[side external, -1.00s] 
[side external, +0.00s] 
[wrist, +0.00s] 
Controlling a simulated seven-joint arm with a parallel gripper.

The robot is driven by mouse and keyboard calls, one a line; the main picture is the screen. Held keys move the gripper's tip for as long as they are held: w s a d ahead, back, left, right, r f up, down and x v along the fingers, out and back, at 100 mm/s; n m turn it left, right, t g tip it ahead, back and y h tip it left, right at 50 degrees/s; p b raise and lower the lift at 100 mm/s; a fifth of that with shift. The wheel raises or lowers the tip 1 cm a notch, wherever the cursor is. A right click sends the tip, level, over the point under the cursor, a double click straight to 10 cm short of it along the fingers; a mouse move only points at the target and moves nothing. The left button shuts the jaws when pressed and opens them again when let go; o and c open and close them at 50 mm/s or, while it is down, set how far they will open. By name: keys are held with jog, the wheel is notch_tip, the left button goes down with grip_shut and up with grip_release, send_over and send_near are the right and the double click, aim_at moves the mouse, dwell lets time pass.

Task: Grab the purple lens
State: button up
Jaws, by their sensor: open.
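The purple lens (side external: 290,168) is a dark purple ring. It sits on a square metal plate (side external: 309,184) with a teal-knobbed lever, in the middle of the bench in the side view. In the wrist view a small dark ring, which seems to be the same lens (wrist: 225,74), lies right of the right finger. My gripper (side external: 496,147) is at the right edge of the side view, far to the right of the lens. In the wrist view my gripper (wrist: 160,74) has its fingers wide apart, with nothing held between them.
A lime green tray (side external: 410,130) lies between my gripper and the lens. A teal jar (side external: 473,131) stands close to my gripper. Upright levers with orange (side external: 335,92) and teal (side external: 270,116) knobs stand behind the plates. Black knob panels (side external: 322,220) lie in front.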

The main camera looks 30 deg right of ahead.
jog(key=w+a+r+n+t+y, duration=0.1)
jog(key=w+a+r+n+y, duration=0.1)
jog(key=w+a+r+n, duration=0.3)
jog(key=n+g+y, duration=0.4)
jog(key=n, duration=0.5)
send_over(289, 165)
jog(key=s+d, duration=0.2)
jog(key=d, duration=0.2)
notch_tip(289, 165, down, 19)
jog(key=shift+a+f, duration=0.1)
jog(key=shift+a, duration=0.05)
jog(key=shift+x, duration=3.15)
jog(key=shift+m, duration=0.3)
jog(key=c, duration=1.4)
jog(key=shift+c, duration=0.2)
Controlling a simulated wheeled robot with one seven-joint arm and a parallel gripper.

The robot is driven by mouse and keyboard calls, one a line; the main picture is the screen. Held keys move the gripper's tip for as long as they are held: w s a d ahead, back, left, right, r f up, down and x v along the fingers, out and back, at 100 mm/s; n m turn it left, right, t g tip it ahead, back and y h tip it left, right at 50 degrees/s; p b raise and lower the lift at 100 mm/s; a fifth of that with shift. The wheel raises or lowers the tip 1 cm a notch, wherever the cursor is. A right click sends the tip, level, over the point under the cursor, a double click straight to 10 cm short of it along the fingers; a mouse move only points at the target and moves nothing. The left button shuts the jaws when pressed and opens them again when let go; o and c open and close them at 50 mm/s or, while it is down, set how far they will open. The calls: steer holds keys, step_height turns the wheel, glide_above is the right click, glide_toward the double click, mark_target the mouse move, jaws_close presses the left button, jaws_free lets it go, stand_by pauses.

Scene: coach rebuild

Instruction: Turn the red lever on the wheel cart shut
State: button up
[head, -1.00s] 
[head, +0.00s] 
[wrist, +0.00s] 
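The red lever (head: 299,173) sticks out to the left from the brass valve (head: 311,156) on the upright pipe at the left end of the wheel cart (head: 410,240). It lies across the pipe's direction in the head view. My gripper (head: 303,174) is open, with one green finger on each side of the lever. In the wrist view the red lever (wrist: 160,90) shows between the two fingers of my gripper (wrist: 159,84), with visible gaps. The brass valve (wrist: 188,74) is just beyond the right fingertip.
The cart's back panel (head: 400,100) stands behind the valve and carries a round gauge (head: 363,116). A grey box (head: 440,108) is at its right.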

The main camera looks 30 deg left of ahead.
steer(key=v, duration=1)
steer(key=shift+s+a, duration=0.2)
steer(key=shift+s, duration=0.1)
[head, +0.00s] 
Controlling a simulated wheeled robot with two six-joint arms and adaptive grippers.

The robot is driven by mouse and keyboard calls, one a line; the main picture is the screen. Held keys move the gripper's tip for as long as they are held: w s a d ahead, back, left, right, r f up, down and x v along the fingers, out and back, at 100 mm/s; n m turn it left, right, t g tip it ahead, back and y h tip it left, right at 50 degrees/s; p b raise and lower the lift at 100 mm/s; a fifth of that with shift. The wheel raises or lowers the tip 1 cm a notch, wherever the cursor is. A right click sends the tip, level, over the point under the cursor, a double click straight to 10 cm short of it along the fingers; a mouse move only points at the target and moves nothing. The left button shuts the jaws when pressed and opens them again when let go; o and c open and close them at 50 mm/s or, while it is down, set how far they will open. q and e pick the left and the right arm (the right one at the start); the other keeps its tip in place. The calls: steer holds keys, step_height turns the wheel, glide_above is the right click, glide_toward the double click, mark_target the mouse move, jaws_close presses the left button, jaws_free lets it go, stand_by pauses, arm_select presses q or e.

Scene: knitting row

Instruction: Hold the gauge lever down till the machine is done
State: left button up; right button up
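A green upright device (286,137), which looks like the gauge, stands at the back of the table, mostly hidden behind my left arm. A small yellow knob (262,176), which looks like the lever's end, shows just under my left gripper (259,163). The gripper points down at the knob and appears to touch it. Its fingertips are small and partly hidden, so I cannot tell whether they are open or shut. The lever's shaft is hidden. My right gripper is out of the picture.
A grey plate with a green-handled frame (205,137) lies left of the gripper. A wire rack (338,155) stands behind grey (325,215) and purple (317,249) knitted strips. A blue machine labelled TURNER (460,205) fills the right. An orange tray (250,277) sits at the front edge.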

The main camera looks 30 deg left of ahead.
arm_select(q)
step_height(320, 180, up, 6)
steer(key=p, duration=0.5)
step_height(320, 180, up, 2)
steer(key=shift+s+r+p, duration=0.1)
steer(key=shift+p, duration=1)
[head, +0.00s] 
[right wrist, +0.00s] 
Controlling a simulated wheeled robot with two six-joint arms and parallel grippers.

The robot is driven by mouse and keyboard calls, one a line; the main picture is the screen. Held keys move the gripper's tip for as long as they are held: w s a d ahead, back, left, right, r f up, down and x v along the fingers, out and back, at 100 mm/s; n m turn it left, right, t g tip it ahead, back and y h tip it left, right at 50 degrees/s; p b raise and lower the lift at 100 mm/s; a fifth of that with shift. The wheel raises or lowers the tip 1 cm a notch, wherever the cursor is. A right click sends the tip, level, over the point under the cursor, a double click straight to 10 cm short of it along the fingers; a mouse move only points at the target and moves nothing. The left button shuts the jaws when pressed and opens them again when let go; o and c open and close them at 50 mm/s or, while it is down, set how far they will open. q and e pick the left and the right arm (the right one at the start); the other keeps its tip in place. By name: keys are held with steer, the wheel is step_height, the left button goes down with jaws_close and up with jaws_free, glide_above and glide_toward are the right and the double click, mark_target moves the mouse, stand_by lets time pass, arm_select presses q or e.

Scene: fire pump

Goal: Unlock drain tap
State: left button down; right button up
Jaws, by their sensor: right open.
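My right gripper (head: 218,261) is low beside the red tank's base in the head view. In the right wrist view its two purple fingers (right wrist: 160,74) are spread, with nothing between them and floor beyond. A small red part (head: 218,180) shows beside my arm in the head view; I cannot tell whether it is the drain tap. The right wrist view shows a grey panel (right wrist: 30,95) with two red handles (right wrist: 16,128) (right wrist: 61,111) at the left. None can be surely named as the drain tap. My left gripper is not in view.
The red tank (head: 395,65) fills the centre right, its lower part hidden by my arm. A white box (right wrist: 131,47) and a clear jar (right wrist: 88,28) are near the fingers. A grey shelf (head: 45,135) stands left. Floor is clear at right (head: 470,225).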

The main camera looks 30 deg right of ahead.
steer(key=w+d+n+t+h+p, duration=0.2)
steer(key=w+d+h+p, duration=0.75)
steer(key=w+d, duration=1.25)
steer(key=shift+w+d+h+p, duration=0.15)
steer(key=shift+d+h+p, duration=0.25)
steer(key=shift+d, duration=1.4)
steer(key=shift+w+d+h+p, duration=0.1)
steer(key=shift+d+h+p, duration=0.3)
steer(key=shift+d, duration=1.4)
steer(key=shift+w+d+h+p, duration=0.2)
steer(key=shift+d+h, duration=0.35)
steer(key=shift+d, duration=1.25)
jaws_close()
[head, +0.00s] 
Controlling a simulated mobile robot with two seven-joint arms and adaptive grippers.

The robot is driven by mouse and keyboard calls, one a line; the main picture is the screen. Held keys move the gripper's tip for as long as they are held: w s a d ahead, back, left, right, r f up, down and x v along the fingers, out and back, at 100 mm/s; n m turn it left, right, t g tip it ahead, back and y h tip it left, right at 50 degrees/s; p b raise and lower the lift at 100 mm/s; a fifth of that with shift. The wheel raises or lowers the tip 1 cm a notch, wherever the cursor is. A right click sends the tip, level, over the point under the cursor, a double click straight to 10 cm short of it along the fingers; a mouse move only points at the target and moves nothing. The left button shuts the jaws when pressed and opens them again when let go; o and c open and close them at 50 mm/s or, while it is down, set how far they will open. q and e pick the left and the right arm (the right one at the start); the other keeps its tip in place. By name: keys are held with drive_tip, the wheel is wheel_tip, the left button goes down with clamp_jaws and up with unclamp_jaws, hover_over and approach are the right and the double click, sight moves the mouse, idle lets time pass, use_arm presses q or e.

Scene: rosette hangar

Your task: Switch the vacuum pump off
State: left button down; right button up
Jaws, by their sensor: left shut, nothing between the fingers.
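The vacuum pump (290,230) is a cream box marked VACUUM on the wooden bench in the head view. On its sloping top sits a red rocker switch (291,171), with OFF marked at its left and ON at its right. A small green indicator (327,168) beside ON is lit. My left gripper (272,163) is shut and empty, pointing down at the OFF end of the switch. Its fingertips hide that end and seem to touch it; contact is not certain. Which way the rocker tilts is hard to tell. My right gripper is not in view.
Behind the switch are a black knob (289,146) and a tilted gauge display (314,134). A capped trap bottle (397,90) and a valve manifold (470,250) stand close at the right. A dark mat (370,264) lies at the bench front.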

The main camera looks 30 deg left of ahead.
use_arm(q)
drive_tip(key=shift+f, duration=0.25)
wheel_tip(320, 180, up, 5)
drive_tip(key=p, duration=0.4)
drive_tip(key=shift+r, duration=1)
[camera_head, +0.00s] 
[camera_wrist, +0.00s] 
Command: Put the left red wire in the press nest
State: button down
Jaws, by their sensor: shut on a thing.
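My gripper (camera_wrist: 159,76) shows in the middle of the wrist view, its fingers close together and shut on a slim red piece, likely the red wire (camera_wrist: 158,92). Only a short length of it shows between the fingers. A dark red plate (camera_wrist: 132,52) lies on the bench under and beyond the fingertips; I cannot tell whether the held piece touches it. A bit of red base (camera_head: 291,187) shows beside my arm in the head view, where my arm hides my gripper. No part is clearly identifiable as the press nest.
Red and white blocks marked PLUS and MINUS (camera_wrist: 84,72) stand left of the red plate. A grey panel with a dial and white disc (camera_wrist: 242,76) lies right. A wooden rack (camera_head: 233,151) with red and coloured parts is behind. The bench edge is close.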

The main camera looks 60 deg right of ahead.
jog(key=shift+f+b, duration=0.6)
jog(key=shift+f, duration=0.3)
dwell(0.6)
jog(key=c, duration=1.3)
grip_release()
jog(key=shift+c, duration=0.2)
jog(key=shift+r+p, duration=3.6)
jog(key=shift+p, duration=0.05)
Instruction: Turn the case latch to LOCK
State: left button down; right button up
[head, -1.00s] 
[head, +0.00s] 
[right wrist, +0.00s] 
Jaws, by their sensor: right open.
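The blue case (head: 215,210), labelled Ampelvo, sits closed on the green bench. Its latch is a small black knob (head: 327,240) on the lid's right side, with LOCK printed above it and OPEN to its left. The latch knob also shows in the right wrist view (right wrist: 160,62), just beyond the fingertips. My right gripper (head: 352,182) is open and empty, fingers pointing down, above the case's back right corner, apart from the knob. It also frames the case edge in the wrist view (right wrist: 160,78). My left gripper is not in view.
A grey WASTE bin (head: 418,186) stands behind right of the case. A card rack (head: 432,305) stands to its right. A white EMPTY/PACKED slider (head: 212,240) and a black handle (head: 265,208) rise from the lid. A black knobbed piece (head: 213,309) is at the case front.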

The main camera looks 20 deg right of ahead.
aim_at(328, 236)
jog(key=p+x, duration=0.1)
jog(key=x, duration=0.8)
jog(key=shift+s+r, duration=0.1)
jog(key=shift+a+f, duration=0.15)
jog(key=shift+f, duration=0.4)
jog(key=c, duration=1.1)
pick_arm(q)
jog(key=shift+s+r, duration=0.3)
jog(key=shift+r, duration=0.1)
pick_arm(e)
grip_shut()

####################

What to work on: Count each line where the string "Scene" occurs, and write only the number.

Solution to the exercise: 4